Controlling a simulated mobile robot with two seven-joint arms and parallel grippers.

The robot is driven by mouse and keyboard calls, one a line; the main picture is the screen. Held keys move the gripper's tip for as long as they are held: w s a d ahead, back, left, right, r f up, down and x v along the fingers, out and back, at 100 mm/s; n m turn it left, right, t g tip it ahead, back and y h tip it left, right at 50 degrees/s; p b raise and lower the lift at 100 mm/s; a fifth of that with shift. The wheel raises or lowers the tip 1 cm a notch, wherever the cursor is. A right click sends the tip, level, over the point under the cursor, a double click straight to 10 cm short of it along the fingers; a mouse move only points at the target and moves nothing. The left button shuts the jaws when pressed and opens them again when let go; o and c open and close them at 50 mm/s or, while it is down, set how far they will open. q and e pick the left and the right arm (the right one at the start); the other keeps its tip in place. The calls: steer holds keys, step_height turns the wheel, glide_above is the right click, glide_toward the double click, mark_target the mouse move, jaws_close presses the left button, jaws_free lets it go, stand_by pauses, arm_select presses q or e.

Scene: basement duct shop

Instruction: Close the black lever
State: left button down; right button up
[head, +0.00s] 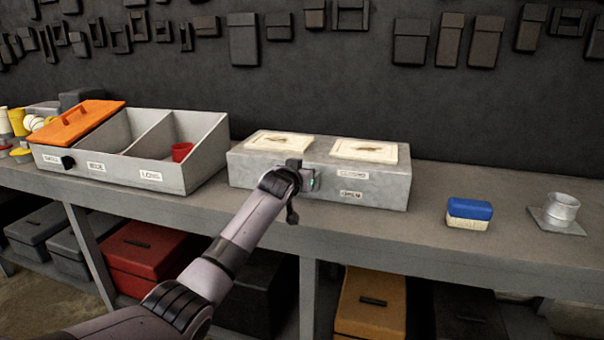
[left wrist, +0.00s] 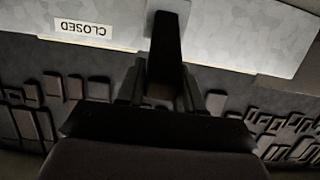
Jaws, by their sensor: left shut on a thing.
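The black lever (left wrist: 166,45) stands out from a pale mount on a grey metal box (head: 395,190) on the bench. In the left wrist view its outer end runs between my left gripper's fingers (left wrist: 163,92), which are shut on it. In the head view my left gripper (head: 303,180) is at the box's front face and hides most of the lever. A CLOSED label (left wrist: 83,28) shows upside down beside the lever in the wrist view. In the head view two small labels, one above the other (head: 351,194), sit right of my gripper. My right gripper is not in view.
A grey divided bin (head: 170,178) with an orange lid (head: 82,122) and a red cup (head: 181,151) stands left. Two cream panels (head: 364,151) top the box. A blue-topped block (head: 469,209) and a metal duct collar (head: 560,210) stand right. Boxes fill the shelf below.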

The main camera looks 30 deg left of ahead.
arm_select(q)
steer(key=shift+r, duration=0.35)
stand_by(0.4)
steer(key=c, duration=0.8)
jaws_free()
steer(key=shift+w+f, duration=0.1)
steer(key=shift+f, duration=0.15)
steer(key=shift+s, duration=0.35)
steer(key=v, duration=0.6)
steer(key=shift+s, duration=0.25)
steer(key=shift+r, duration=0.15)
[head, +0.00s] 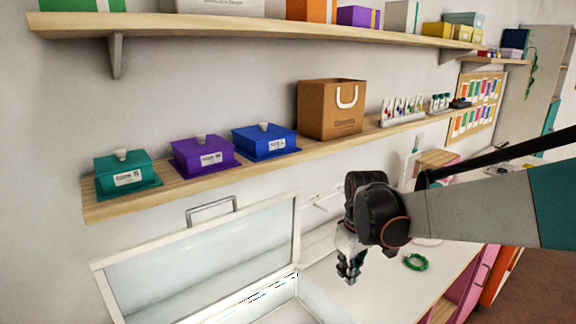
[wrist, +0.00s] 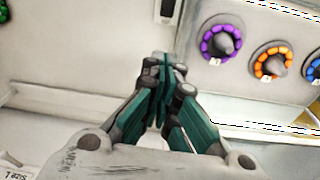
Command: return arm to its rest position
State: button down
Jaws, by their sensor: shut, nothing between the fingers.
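My gripper (head: 349,272) hangs at the end of my arm, which reaches in from the right in the head view. It points down above the white counter, to the right of the white-framed glass lid (head: 205,262). In the wrist view the green-padded fingers of my gripper (wrist: 165,70) are together with nothing between them. A green bead ring (head: 415,262) lies on the counter to the right of the gripper, apart from it.
A wooden shelf (head: 215,190) at the back holds green (head: 127,173), purple (head: 203,154) and blue (head: 265,141) boxes and a brown bag (head: 331,110). The wrist view shows purple (wrist: 221,40) and orange (wrist: 272,63) bead rings around dark knobs. Counter near the gripper looks mostly clear.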

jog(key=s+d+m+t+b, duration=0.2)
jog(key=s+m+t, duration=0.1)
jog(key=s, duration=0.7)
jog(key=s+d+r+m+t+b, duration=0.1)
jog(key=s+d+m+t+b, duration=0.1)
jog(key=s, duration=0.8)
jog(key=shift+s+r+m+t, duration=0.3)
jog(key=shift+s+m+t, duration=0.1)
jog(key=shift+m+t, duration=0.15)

WHAT TO WORK ON -> Keep to the lines between the line with "[wrist, +0.00s]" and the line with "State: button down", inclusive, and transcribe them without pictures.

THE COMPLETED TASK ->
[wrist, +0.00s] 
Command: return arm to its rest position
State: button down

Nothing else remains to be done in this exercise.